◆ Problem description
Copy out lines with the word "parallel" from the material that follows.

# Start of Provided data

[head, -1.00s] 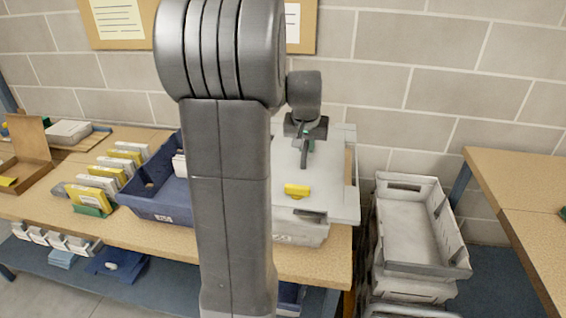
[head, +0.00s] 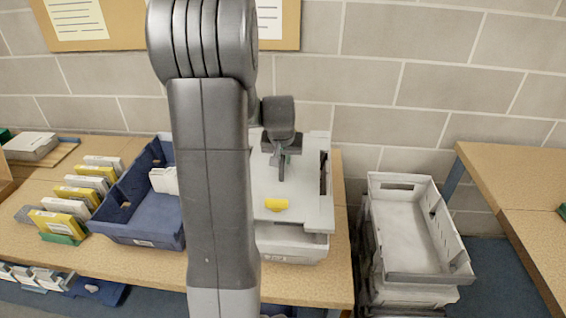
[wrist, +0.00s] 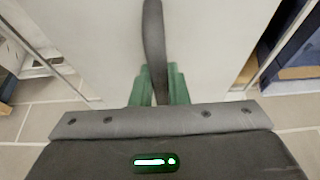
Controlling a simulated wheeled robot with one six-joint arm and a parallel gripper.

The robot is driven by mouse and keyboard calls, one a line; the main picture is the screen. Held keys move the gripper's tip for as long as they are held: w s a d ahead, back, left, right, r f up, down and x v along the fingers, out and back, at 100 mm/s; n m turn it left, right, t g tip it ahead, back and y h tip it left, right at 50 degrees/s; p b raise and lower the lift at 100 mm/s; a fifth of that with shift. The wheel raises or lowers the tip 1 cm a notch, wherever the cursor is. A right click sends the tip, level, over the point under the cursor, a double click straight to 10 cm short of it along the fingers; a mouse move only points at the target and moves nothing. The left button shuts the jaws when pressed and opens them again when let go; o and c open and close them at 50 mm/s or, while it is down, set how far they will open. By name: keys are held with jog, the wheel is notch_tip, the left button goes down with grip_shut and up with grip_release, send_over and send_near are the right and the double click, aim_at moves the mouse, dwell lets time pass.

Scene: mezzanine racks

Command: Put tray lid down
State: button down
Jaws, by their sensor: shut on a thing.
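The tray lid (head: 300,205) is a flat pale grey panel with a dark upright handle (wrist: 153,35) and a yellow tab (head: 276,204) near its front. My gripper (head: 281,165) is shut on the handle, with its green fingertips (wrist: 158,85) on either side of it in the wrist view. The lid is over a pale grey tray (head: 290,245) on the bench. It sits askew, leaving a dark gap by its right side. I cannot tell whether it touches the rim. My arm hides the lid's left part.
A blue tray (head: 125,215) stands close on the left, with upright yellow and white boxes (head: 75,195) beyond it. Stacked grey crates (head: 415,225) stand right of the wooden bench (head: 150,265). A brick wall (head: 420,90) is close behind.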

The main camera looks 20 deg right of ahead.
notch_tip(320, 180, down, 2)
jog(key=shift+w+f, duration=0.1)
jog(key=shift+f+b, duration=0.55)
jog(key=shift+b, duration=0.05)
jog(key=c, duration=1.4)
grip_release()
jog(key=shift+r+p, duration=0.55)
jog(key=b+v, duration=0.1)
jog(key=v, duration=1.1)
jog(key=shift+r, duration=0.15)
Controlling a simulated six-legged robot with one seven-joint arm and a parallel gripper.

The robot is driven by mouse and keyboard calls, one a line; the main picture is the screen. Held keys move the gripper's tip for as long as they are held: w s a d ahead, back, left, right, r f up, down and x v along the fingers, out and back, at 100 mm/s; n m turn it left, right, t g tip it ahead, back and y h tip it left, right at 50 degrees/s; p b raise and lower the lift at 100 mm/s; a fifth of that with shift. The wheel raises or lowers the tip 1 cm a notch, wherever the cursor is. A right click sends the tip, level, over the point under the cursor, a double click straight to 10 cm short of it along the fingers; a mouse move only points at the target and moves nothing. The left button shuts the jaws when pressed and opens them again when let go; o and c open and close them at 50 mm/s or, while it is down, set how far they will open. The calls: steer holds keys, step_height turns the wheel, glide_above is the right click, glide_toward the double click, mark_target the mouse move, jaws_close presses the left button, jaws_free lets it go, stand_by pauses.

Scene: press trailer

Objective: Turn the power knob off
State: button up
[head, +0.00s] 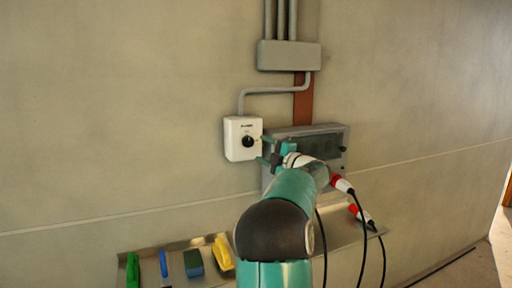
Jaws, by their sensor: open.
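The power knob (247,141) is a small dark round knob on the front of a white wall box (235,150). A short dark label sits above the knob. My gripper (264,149) is just to the right of the knob, with its teal fingers apart, one higher and one lower, pointing left toward the box. Nothing shows between the fingers. I cannot tell whether a fingertip touches the box. The knob's exact setting is too small to read.
A grey panel (335,143) is behind my arm, with red-and-white plugs (342,184) and black cables at its right. A conduit runs up to a grey junction box (289,56). Below, a metal shelf (205,240) holds a green brush (132,270), a blue tool (164,265), a sponge (194,263) and a yellow item (222,254).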

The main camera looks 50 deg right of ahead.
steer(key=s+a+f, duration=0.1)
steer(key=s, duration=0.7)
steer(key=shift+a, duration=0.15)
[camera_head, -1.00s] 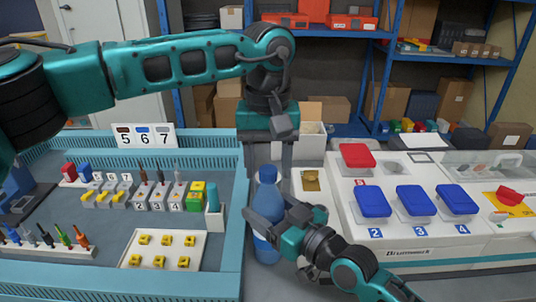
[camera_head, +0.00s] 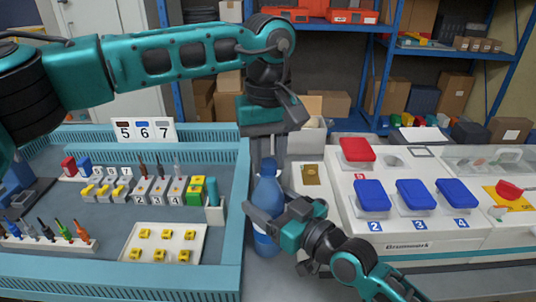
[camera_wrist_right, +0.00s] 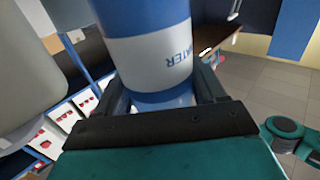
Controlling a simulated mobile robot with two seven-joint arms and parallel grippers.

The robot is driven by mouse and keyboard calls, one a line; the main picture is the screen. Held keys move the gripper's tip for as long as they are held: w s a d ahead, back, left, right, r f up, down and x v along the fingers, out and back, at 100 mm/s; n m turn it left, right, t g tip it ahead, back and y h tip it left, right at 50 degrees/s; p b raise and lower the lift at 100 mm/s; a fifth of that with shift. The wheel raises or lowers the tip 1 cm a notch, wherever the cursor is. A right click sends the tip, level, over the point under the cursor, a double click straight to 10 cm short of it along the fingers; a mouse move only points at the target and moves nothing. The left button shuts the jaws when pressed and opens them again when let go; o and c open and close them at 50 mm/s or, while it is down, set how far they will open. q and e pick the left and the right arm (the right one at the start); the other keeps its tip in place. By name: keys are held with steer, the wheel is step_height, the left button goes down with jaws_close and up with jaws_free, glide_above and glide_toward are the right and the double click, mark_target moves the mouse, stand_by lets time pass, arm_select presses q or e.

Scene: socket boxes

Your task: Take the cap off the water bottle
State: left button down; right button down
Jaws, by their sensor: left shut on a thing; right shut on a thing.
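The blue water bottle (camera_head: 268,190) stands upright in the gap between the blue-rimmed tray and the white panel. Its blue cap (camera_head: 268,167) is at the top, between the fingers of my left gripper (camera_head: 268,160), which reaches down from above and is shut on it. My right gripper (camera_head: 264,218) is shut around the bottle's body from the right. In the right wrist view the bottle (camera_wrist_right: 155,55), with its white "WATER" label, sits between the right gripper's fingers (camera_wrist_right: 162,95). The cap is partly hidden by the left fingers.
The tray (camera_head: 245,200) with tools, numbered blocks and yellow parts lies to the left. The white panel (camera_head: 400,225) with blue and red lidded boxes is to the right. Shelves (camera_head: 385,60) with boxes stand behind. The gap around the bottle is narrow.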

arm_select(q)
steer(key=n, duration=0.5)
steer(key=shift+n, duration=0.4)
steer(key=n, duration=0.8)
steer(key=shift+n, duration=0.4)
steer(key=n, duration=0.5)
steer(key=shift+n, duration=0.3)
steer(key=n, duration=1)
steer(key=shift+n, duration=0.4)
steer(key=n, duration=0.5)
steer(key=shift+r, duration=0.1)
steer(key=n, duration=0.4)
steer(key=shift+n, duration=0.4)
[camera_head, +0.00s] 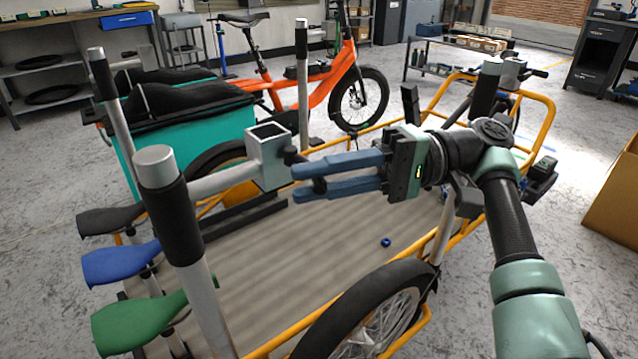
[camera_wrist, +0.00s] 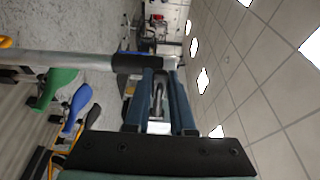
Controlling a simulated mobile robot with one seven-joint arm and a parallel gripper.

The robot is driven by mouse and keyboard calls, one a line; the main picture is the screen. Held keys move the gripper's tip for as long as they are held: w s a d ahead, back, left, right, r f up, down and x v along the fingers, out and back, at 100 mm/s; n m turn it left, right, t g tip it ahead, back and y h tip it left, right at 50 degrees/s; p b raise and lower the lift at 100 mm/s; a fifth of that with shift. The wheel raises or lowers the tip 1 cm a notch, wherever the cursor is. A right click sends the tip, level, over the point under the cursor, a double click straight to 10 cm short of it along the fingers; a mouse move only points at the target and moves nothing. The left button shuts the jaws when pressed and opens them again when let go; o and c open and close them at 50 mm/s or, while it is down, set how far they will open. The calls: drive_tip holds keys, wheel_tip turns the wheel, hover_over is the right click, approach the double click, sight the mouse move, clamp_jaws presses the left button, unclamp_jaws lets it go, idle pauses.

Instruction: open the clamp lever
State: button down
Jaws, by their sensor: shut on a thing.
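A silver post (camera_head: 207,290) with a black sleeve carries a side bar that ends in a hollow square metal clamp head (camera_head: 268,158). A dark clamp lever (camera_head: 320,185) at the head lies mostly hidden between my gripper's blue fingers; only a small dark part shows. My gripper (camera_head: 295,182) comes from the right, its fingertips just beside the clamp head, shut on the lever. In the wrist view the lever (camera_wrist: 158,96) shows as a narrow grey-black piece between the two fingers, with the post's black sleeve (camera_wrist: 134,64) past the fingertips.
Black, blue (camera_head: 120,263) and green (camera_head: 150,318) saddles stand at lower left. Below the gripper is a yellow-framed cargo bike with a flat wooden bed (camera_head: 330,240) and a small blue knob on it. A teal box (camera_head: 180,125) and an orange bike (camera_head: 322,88) stand behind.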

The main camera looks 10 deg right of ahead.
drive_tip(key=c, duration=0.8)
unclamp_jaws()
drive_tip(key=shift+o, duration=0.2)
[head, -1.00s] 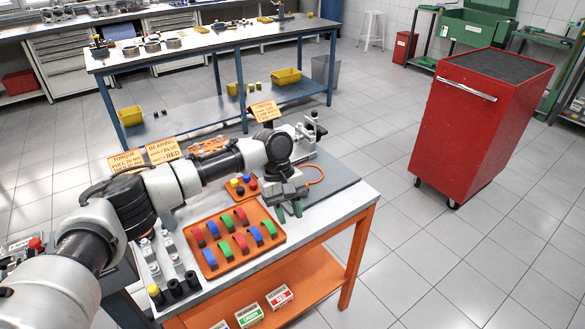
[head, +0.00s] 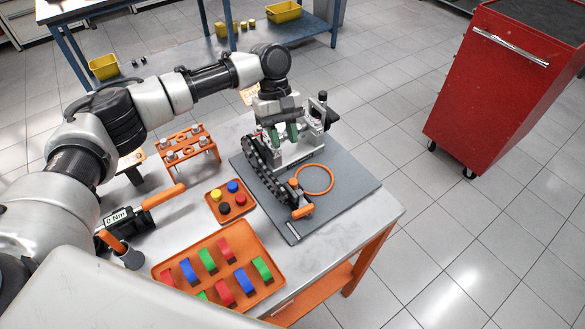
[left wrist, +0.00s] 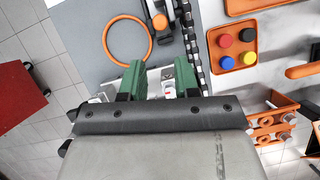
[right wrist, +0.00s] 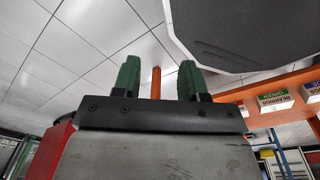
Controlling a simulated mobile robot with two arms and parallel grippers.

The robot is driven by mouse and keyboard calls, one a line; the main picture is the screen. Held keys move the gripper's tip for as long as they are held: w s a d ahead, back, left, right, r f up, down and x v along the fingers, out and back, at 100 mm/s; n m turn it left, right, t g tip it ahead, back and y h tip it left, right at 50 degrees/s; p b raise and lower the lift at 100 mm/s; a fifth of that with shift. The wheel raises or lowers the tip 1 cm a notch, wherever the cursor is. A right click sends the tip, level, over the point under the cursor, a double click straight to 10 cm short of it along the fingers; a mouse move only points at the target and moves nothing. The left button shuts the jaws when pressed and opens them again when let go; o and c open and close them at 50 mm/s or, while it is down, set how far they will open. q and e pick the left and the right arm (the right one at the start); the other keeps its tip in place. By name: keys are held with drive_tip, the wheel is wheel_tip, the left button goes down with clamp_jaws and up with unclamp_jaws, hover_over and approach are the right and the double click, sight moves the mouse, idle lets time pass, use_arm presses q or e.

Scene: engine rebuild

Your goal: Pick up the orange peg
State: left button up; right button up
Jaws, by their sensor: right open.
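An orange peg-like piece (head: 302,212) lies on the dark grey mat (head: 335,205) at the near end of a black chain (head: 262,168). A thin orange ring (head: 317,179) lies beside it. In the left wrist view the orange piece (left wrist: 159,21) is at the top, with the ring (left wrist: 128,42) to its left. I cannot tell which orange part is the peg. My left gripper (head: 285,131) is over the far part of the mat, at a metal fixture (head: 308,142). Its green fingers are apart (left wrist: 159,80), with pale fixture parts visible between them. My right gripper (right wrist: 158,80) is open and empty.
An orange tray (head: 240,242) of coloured blocks and a small tray (head: 222,212) of coloured caps stand left of the mat. An orange rack (head: 188,150) and a torque wrench (head: 133,212) are further left. A red cabinet (head: 500,85) stands across clear floor.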

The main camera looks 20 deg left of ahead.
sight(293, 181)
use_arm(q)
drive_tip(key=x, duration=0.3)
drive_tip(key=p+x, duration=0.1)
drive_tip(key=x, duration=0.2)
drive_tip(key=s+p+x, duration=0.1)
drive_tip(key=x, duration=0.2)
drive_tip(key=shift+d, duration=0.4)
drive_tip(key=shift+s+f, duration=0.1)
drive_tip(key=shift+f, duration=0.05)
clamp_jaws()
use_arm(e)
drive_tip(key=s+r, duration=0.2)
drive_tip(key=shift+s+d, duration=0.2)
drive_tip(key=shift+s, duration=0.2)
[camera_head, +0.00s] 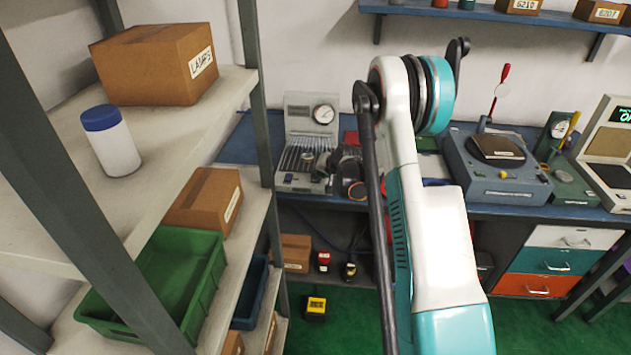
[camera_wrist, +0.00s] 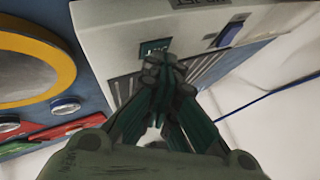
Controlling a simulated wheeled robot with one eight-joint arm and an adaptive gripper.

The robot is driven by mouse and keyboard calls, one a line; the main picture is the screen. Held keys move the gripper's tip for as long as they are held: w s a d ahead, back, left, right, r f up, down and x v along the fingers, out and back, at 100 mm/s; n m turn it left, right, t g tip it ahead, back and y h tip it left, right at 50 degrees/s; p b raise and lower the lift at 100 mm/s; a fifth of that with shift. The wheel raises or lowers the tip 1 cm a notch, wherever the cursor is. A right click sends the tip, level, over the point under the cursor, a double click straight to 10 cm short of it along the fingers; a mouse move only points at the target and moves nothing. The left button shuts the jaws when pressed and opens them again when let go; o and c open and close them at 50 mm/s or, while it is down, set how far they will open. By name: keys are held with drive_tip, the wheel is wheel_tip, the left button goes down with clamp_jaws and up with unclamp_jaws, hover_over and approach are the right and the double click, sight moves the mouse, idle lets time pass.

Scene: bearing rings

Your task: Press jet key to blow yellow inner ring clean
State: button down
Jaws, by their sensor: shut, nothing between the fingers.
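The grey-white jet station (camera_head: 311,110) stands on the blue bench, with a round gauge and a slotted grille. My gripper (camera_head: 343,160) is at its right front, partly hidden by my arm. In the wrist view, my gripper (camera_wrist: 165,66) is shut and empty. Its fingertips are at the station's front face (camera_wrist: 115,25), just below a small dark green lettered key or label (camera_wrist: 155,46); I cannot tell whether they touch it. A blue switch (camera_wrist: 232,33) is farther right. A large yellow ring shape (camera_wrist: 64,62) lies at left; I cannot tell whether it is the task's ring.
A blue device with a dark plate (camera_head: 497,147) stands to the right on the bench. A shelf rack (camera_head: 180,120) with boxes and a green crate (camera_head: 205,265) fills the left. Red and green parts (camera_wrist: 60,133) lie at lower left in the wrist view.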

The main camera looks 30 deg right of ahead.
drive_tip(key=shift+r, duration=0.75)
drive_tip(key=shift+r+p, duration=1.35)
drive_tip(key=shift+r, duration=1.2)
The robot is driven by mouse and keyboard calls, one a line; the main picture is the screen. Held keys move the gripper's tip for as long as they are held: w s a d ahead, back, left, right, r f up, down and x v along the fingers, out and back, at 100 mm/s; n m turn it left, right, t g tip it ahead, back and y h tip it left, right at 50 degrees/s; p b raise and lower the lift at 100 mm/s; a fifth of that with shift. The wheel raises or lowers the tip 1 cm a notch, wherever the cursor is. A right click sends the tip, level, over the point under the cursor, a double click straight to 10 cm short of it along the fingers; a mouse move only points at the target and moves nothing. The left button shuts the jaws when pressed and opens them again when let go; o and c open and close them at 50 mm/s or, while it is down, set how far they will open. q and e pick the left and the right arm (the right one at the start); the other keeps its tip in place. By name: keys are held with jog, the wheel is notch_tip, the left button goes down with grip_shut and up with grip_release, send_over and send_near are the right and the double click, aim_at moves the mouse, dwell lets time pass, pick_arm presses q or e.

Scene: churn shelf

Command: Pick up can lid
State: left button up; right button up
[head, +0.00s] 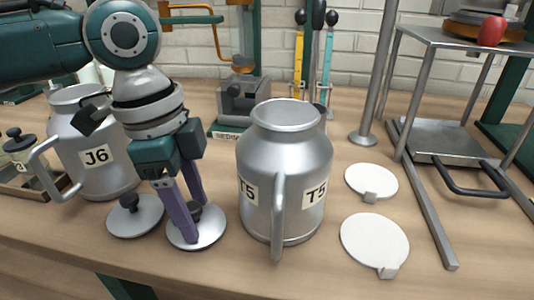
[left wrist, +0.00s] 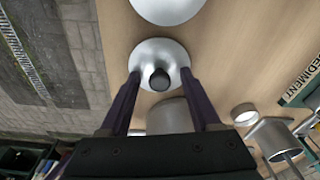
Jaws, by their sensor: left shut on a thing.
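A round silver can lid (head: 181,238) with a black knob lies on the table between two cans. My left gripper (head: 195,222) points down at it, its purple fingers shut on the lid. In the left wrist view, the lid (left wrist: 146,57) and its knob (left wrist: 159,80) show between the fingertips (left wrist: 160,76). The lid looks flat and at table level; any gap under it cannot be told. A second silver lid (head: 148,222) with a black knob lies just to the left. My right gripper is not in view.
An open can marked T5 (head: 286,158) stands close on the right; an open can marked J6 (head: 115,165) stands behind left. Two white discs with tabs (head: 372,183) lie right of T5. A metal stand (head: 445,38) is at the far right. The table front is clear.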

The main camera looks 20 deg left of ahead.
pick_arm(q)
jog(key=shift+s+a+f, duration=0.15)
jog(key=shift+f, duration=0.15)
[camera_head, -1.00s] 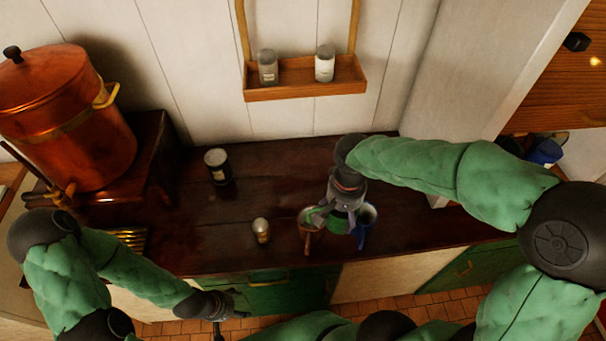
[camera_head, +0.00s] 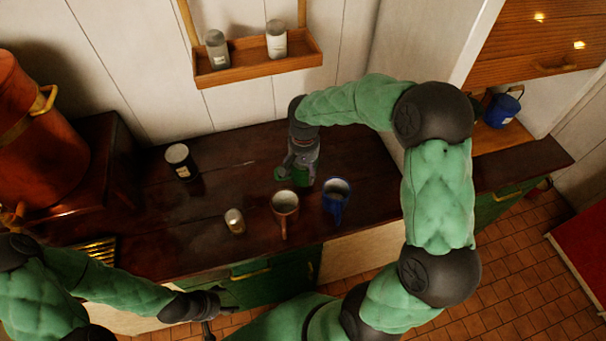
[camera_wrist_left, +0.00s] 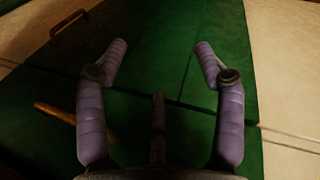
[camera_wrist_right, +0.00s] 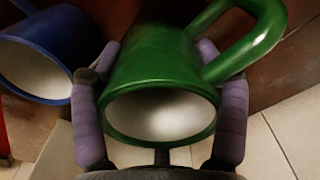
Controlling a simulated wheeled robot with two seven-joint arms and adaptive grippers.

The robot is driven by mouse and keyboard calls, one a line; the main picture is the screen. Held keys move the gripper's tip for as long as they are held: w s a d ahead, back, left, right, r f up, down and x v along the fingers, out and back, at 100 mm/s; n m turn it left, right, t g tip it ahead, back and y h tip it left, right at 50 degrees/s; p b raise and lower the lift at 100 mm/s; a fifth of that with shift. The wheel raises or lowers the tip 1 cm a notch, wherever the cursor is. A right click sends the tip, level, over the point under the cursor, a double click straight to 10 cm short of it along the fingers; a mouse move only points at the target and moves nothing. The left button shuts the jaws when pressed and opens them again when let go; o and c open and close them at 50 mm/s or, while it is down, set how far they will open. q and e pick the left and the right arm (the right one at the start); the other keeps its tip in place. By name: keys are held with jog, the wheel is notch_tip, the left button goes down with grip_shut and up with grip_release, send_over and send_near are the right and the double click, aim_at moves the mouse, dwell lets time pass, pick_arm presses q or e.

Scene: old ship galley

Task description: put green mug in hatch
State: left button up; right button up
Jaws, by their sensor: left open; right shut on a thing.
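The green mug (camera_head: 303,175) is in my right gripper (camera_head: 297,168), just behind the brown and blue mugs on the dark counter. In the right wrist view the green mug (camera_wrist_right: 150,65) sits between the two fingers, its white-lined opening towards the camera and its handle at upper right. I cannot tell whether it touches the counter. My left gripper (camera_head: 224,302) is open and empty in front of the green cabinet; its spread fingers show in the left wrist view (camera_wrist_left: 160,48). An opening with a wooden ledge (camera_head: 490,142) lies at right; I cannot tell whether it is the hatch.
A brown mug (camera_head: 285,203), a blue mug (camera_head: 336,194), a small can (camera_head: 235,221) and a dark jar (camera_head: 180,160) stand on the counter (camera_head: 230,180). A copper urn (camera_head: 40,130) is at left. A blue pot (camera_head: 502,110) stands in the right opening.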

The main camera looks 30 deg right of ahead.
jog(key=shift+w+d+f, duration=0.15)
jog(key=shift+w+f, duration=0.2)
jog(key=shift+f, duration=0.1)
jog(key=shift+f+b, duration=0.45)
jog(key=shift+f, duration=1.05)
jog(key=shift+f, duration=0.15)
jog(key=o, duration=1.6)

# End of Provided data

◆ Written answer
Controlling a simulated wheeled robot with one six-joint arm and a parallel gripper.
Controlling a simulated six-legged robot with one seven-joint arm and a parallel gripper.
Controlling a simulated mobile robot with two seven-joint arms and parallel grippers.
Controlling a simulated mobile robot with one seven-joint arm and a parallel gripper.
Controlling a simulated mobile robot with two arms and parallel grippers.

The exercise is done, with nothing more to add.